Unlike the other books, this is the true story of the Wan family. There are no illustrations, but there are many photographs, which include both Chinese New Year traditions and pictures of the Lion Dance.
“Emma’s American Chinese New Year”
This book is probably the closest to home as it is about Emma, a little girl adopted from China and how her family celebrates Chinese New Year. And if I had a girl, I might pick this one just because it gives a more accurate story of what is it like for an interracial family to celebrate Lunar New Year.
And like another White family trying to negotiate celebrating holidays that we barely understand, this one makes a mistake on the third page when it talks about baking moon cakes as part of the Chinese New Year tradition. Well moon cakes are baked for the Mid-Autumn Moon Festival, which is in September, so the author is getting a little confused to begin with.
The text rhymes (sort of) and the illustrations are well done if not a little too Hello Kitty for me. The text is pretty substantial, I’m not exactly sure why I’m just not so fond of the book which is more like our family and celebration than other books. I guess the combination of the sort of rhyming text with the illustrations which are just a little to cutesy for me, just don’t do it for the type of story I want to tell.
But this is a good book for telling about Lunar New Years traditions, especially with a twist of being told from a family with an adopted Chinese child.

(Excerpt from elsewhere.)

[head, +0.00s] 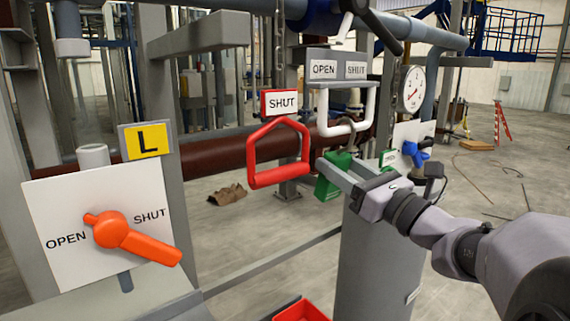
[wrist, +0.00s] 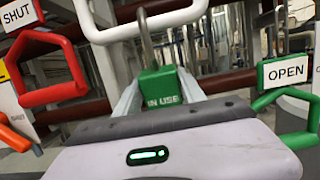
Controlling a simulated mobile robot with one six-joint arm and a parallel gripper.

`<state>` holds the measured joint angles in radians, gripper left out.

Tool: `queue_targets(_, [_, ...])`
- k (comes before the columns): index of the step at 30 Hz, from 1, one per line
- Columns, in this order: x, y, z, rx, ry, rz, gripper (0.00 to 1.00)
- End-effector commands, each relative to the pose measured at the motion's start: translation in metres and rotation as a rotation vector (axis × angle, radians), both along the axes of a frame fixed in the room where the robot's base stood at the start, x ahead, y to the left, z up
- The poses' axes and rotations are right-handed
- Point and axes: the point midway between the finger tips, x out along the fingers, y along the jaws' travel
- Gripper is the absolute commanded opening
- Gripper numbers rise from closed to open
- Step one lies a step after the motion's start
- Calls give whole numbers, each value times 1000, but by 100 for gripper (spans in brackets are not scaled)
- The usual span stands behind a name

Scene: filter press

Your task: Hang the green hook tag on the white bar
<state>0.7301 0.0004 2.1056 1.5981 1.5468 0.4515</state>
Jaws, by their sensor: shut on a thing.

I ordered even more books to find a new book to read, but the others were just not in the running. I think any of these books (or combination of) would be a good book to read for a Lunar New Year presentation for a second grade class.
I still have not written my second grade Lunar New Year presentation, but at the moment I plan on reading “Celebrating Chinese New Year: Nick’s New Year” first, followed by “Dragon Dance: A Chinese Lift-the-Flap Book”. Between the two books, it hits on all the traditions I want to include and excludes traditions I don’t want to include.